御所解染帯の制作過程において一番慎重に進めていくが「刺繍」。
理由としてはやはりコストの割合が大きく、それゆえ柄全体のバランスを保ちながら
地色に合わせた色の配色をし、限られた数を配置することが求められるからである。
色と数の制限とバランス、センスの問われる難しい工程である。
その御所解染帯の主役である刺繍、今回は「京縫」をご紹介したい。
「京縫(きょうぬい)」とは飛鳥時代の仏画縫いからともいわれており、平安時代には縫部司(ぬいべのつかさ)
として都に置かれ、貴族の衣装や武具の装飾に用いられていたのが京縫の始まりと言われている。

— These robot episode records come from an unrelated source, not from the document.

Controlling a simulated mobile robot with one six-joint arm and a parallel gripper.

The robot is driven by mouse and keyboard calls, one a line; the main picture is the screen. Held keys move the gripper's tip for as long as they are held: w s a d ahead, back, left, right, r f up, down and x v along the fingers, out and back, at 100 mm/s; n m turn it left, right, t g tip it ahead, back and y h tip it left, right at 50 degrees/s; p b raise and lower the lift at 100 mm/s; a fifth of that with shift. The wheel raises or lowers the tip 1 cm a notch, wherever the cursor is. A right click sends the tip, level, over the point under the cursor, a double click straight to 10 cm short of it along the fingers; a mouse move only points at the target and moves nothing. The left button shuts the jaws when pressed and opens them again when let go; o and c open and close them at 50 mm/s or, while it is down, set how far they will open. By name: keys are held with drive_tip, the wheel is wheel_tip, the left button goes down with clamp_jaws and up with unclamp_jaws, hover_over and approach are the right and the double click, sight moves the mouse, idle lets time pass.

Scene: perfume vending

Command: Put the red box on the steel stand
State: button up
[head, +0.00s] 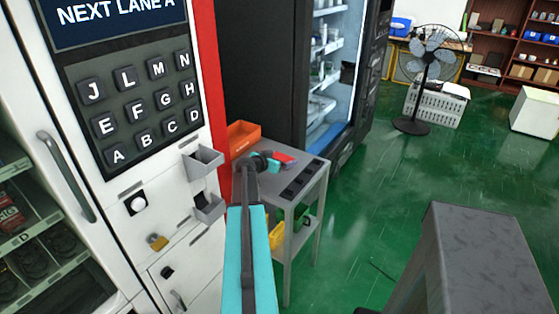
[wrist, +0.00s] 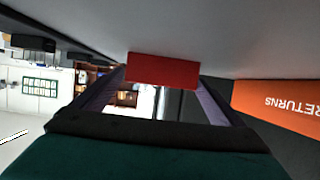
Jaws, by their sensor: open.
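The red box (head: 285,158) lies on the top of a grey side table (head: 262,186), beside the orange bin. In the wrist view the red box (wrist: 162,71) sits at the fingertips, between the two fingers. My gripper (head: 274,162) is open at the table top, partly hidden by my arm in the head view; its fingers (wrist: 162,82) also show in the wrist view. I cannot tell whether they touch the box. A grey block-shaped stand (head: 480,250) with a flat, mottled, bare top stands at the lower right, apparently the steel stand.
The orange returns bin (head: 243,136) stands at the table's back left. A dark tray (head: 303,179) lies at its right. The white vending machine (head: 130,170) is close on the left. A black fan (head: 430,60) stands farther back. Green floor is clear between table and stand.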

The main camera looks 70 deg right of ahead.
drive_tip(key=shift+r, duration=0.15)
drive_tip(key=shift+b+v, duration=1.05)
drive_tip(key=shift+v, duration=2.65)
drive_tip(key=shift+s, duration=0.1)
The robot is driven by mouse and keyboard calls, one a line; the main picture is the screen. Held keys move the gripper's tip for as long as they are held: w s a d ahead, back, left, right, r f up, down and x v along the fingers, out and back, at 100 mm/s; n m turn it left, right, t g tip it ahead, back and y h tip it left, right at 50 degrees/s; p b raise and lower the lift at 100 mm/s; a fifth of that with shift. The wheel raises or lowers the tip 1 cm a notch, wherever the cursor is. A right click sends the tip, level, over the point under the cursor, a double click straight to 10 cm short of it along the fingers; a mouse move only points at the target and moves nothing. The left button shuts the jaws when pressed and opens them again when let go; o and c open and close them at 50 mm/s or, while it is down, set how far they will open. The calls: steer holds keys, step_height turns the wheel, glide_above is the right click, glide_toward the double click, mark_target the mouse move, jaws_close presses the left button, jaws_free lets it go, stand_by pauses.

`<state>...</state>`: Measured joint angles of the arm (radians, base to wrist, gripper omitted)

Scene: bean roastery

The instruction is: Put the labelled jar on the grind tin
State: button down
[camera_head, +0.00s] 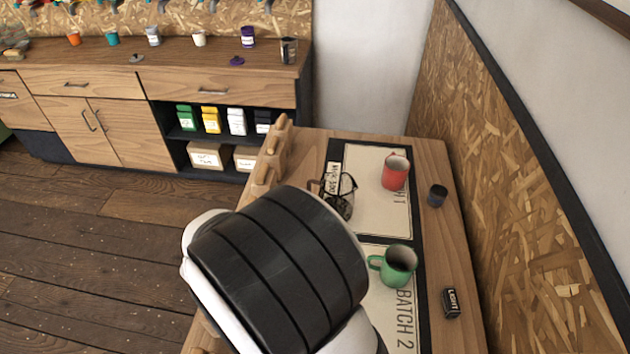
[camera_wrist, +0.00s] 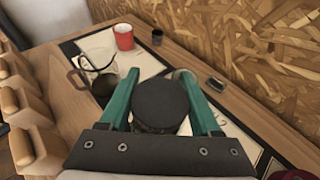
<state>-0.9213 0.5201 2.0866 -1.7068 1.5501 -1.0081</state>
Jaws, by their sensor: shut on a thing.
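My gripper (camera_wrist: 164,92) has two teal fingers shut on a round, dark-lidded jar (camera_wrist: 160,103). I see it from above, so its side and any label are hidden. In the head view my arm covers the gripper and the jar. The held jar is apart from that tin.
A green mug (camera_head: 398,264) stands by Batch 2. A black block marked LIGHT (camera_head: 451,303) lies at the right. A wooden rack (camera_head: 270,160) lines the left edge; a chipboard wall (camera_head: 530,200) rises right.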

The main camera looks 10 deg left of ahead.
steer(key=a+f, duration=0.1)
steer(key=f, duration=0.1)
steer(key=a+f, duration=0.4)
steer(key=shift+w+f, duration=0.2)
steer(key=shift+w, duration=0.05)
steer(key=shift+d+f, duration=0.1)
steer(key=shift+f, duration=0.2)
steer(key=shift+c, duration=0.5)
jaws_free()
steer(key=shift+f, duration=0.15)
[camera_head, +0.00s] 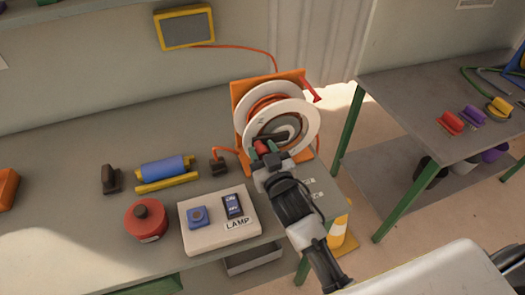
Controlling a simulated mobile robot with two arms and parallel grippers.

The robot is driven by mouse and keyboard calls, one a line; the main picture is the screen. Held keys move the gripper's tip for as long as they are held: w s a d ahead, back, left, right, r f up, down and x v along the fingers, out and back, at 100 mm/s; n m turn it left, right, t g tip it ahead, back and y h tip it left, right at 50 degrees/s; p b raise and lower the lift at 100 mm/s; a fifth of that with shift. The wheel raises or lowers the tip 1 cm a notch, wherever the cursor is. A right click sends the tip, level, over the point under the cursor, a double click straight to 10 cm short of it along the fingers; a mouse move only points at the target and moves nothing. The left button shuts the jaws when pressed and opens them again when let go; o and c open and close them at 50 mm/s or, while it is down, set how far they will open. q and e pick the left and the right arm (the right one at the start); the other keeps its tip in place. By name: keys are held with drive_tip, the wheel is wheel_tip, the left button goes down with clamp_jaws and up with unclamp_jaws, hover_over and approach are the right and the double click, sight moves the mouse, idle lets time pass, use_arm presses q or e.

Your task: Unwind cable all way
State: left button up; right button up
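A cable reel (252,100) with white discs stands in an orange frame at the right end of the grey workbench. Orange cable shows between the discs. My right gripper (262,148) is at the front lower part of the reel, with a red piece (261,147) between or just behind its fingertips. I cannot tell whether the fingers grip it. An orange lead ends in a dark plug (219,166) on the bench left of the reel. My left gripper is not in view.
A lamp panel (185,228) with a blue button and switch lies at the bench front. Beside it are a red round object (147,219), a blue roller (164,170) and a dark stamp-like object (110,178). A yellow-framed screen (186,28) hangs behind. Another table (400,100) stands right, across a gap.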

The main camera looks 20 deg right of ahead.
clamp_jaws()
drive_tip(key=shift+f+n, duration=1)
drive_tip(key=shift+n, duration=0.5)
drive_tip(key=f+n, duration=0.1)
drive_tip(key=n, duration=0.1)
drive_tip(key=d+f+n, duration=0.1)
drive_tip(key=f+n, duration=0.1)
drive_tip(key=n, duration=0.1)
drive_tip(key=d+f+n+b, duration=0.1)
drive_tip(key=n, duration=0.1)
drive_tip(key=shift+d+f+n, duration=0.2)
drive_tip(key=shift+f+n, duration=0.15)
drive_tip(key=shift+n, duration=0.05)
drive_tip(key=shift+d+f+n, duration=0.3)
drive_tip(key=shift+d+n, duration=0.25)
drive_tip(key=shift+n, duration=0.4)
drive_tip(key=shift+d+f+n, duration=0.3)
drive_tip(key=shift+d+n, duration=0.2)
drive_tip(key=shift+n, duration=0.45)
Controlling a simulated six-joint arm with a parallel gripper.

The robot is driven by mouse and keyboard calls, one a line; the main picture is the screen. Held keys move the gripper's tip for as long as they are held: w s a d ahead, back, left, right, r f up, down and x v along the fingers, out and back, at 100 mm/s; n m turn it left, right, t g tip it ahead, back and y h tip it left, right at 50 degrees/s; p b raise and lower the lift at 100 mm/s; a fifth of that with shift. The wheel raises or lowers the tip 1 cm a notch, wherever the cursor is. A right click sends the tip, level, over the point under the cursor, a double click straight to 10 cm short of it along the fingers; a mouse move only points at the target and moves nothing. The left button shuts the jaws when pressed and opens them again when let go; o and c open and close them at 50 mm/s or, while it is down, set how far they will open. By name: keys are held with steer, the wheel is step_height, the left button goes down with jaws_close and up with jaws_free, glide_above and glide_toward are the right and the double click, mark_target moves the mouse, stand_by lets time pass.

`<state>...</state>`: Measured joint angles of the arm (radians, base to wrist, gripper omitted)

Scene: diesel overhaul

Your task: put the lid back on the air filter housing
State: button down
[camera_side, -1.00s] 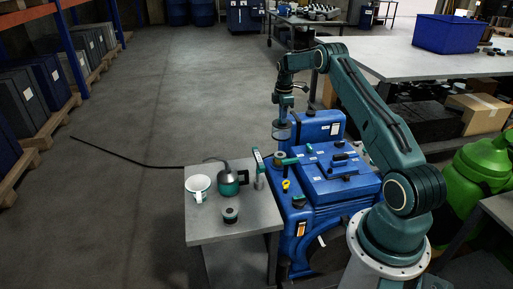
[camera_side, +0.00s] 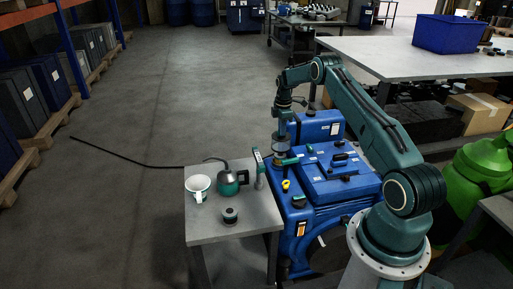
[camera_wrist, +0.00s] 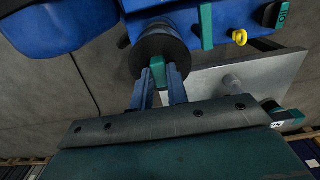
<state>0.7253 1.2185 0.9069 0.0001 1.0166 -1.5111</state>
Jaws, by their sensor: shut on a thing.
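The lid (camera_wrist: 155,44) is a dark round disc with a teal grip block (camera_wrist: 172,76) in the wrist view. My gripper (camera_wrist: 160,80) is shut on that block between its two fingers. In the side view my gripper (camera_side: 281,147) points straight down over the air filter housing (camera_side: 280,162), a round part at the left end of the blue engine. The lid hides most of the housing in the wrist view. I cannot tell whether lid and housing touch or how well they line up.
The blue engine (camera_side: 338,180) lies to the right of the housing. A grey side table (camera_side: 215,232) holds a white mug (camera_side: 197,187), a teal-and-grey can (camera_side: 229,182) and a dark round part (camera_side: 230,215).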

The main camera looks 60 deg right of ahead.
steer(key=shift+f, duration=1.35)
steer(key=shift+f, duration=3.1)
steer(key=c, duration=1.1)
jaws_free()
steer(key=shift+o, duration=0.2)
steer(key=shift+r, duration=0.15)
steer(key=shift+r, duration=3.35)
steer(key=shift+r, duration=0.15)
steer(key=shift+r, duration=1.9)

そして現在の形となったのは美術革命が起こった16世紀、安土・桃山時代から主に小袖や装飾品などに
その技法が用いられ、需要と共にさらにそれが質の向上へとつながり、現在縫い方は15種以上となる
貴重な伝統技術であり、言い換えれば日本が誇る伝統的な文化遺産でもある。
話を戻すと、我々の御所解染帯はその京縫の約二種類以上を使って刺繍を表現している。
一見するとその識別は難しいが、すが縫い、こま縫い、まつい縫いなど、その箇所に適した
様々な伝統技法を使いこなしてようやくその魅力が発揮されるのである。
数多くの伝統技術で成り立つぎをん齋藤の御所解染帯、ぜひ手に取って良く眺めていただきたい。